Published online by Cambridge University Press: 05 January 2015
William Philpott has argued that, by the time the last survivors of those who fought at Pozières and Mouquet Farm marched away, they were shattered men, who had ‘endured rather than conquered’. Yet, he argued,
…paradoxically they were emerging heroes, the Dominion’s worthy sons. Thereafter myth would do duty for experience as the Battle of the Somme started to reshape, and be remade by, those who passed through it. Pozières would become the sacred ground where Australian divergence from her English heritage took root; the Somme’s all smothering clay would cement the colony’s developing sense of national identity.
For experience to be turned into history, or mythology, it needs to be recorded. In the modern world the experience of battle has to become a part of the written story that can be told and retold, with each retelling becoming more encrusted with mythology, so that lived experience becomes yet another story in a search for national identity. In that way the death of each soldier, which had meaning only to those he left behind to mourn, becomes ennobled and part of an overarching story that those remote from the event can use to create a sense of unity in adversity that can be called upon in times of national commemoration.

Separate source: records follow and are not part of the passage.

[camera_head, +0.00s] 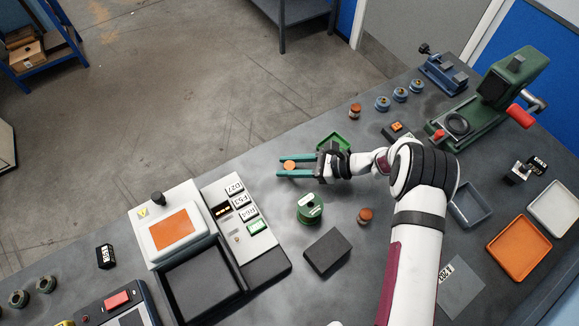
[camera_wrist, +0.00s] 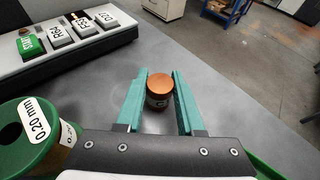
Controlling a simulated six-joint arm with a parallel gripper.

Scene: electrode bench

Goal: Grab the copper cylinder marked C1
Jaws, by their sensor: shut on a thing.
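A copper cylinder (camera_head: 290,164) is between the teal fingers of my gripper (camera_head: 281,166), near the bench's far edge. The wrist view shows its round copper top and dark side (camera_wrist: 159,88) between the two fingers (camera_wrist: 158,82). My gripper is shut on it. A pale label on its side shows what looks like a "C"; the rest of the mark cannot be read. Two other copper-topped cylinders stand on the bench, one near the middle (camera_head: 365,215) and one toward the back (camera_head: 355,110); their marks are too small to read.
A keyed console (camera_head: 237,215) is at left. Several blue spools (camera_head: 400,94) stand at the back.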

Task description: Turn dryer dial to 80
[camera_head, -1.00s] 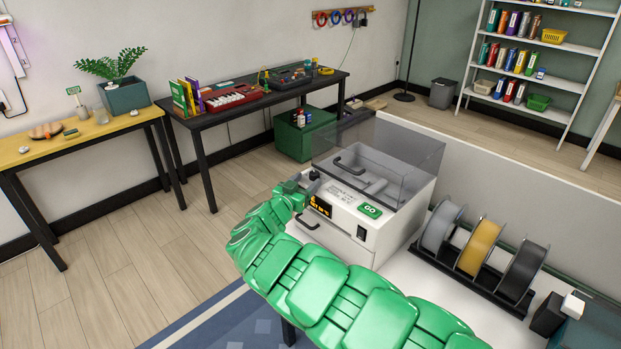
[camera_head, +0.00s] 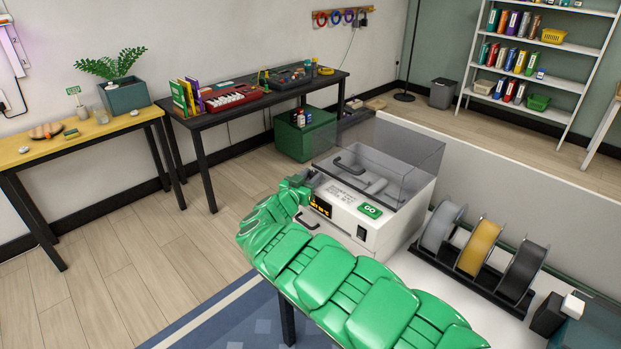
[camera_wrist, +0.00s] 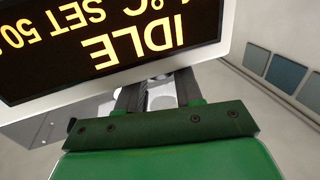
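The dryer (camera_head: 401,224) is a white box with a clear, smoky lid, standing on the white worktop. Its dark display (camera_head: 320,206) has amber text; in the wrist view the display (camera_wrist: 100,45) is upside down and reads IDLE and SET 50. My gripper (camera_head: 303,184) is at the dryer's front left corner, beside the display. In the wrist view my gripper (camera_wrist: 158,88) has its two dark fingers a little apart, with grey shapes between them. I cannot tell whether those are the dial, or whether the fingers touch it. The dial is not clearly visible in the head view.
A green GO button (camera_head: 370,211) and a black switch (camera_head: 361,233) are on the dryer's top and front. A rack of grey, yellow and black spools (camera_head: 479,247) stands on the worktop to the right. Open floor (camera_head: 110,270) lies to the left.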

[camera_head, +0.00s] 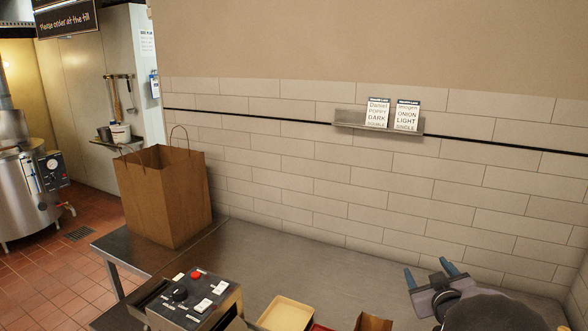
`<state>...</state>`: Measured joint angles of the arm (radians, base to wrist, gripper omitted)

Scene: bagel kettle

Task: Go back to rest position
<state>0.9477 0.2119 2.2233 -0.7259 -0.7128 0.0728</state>
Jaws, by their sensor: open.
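My gripper (430,272) is at the lower right of the head view, above the steel counter. Its two blue fingers stand apart with nothing between them, and they point up and toward the wall. A dark rounded part of my arm fills the bottom right corner behind it. The gripper is clear of the objects on the counter.
A brown paper bag (165,196) stands at the counter's left end. A control box (194,298) with a red button, a cream tray (287,314) and a cardboard box (373,323) sit along the front. Two cards stand on a wall shelf (352,119). The counter's middle (310,268) is bare.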

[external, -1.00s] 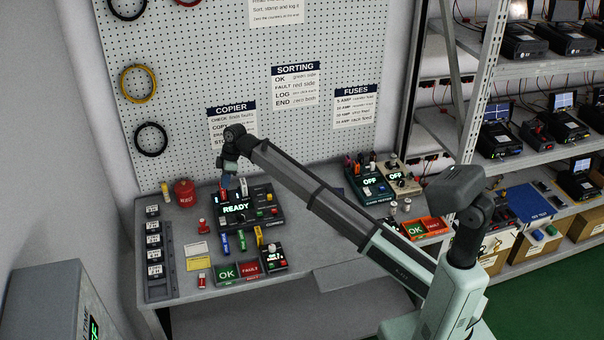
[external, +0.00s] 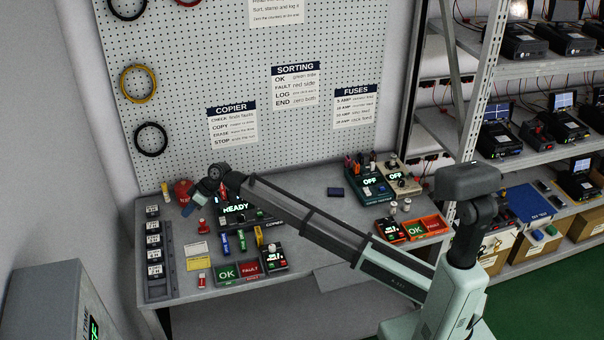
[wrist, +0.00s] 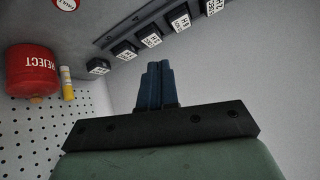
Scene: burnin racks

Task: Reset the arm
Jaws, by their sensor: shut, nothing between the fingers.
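A red REJECT pot (external: 182,188) stands behind the gripper; the pot also shows in the wrist view (wrist: 32,70).
A rail of labelled black blocks (external: 154,255) runs along the left edge. Green OK and red FAULT pads (external: 238,270) lie at the front. Testers (external: 368,184) stand at the back right. The pegboard (external: 190,80) rises behind. Bench space right of the copier is mostly clear.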

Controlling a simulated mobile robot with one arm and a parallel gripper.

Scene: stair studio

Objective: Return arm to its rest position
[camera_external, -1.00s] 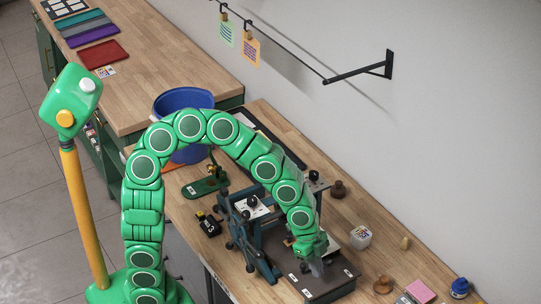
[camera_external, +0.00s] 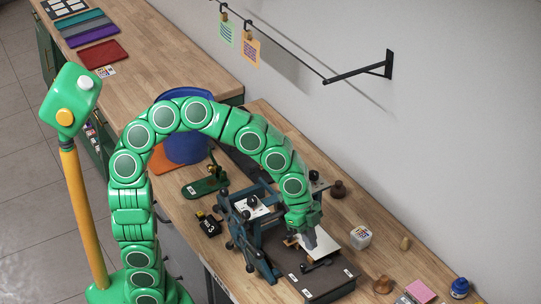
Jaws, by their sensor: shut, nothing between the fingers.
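My green segmented arm arches from its base at the lower left over the wooden workbench (camera_external: 350,215). My gripper (camera_external: 311,246) hangs from its end, pointing down, just above a dark flat board that belongs to a blue-grey press-like device (camera_external: 248,228). The gripper is small in the picture and appears shut and empty. A white plate (camera_external: 332,238) lies beside the gripper, and a small dark handled tool (camera_external: 316,263) lies on the board (camera_external: 310,284) below it. Part of the device is hidden behind the arm.
A blue bucket (camera_external: 186,147) stands behind the arm. A green stand (camera_external: 205,184) and a black labelled block (camera_external: 208,224) sit left of the device. A white jar (camera_external: 361,237), wooden stamps, a pink pad (camera_external: 420,291) and a blue knob (camera_external: 459,287) are to the right. A wall rod (camera_external: 358,70) hangs above.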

But first, words are needed to describe experiences and events before any national mythology can be created. The first writings about Pozières often came from the men who took part in the battle. Sergeant Joseph Trotman believed that the men who fought at Pozières would experience ‘life long memories indelibly permeating their very being’. Many of those men sought to express the memories in diary entries and letters to family and friends but, in doing so, they faced a fundamental difficulty. How can any person explain what it is like to engage in battle to another who has not undergone that experience?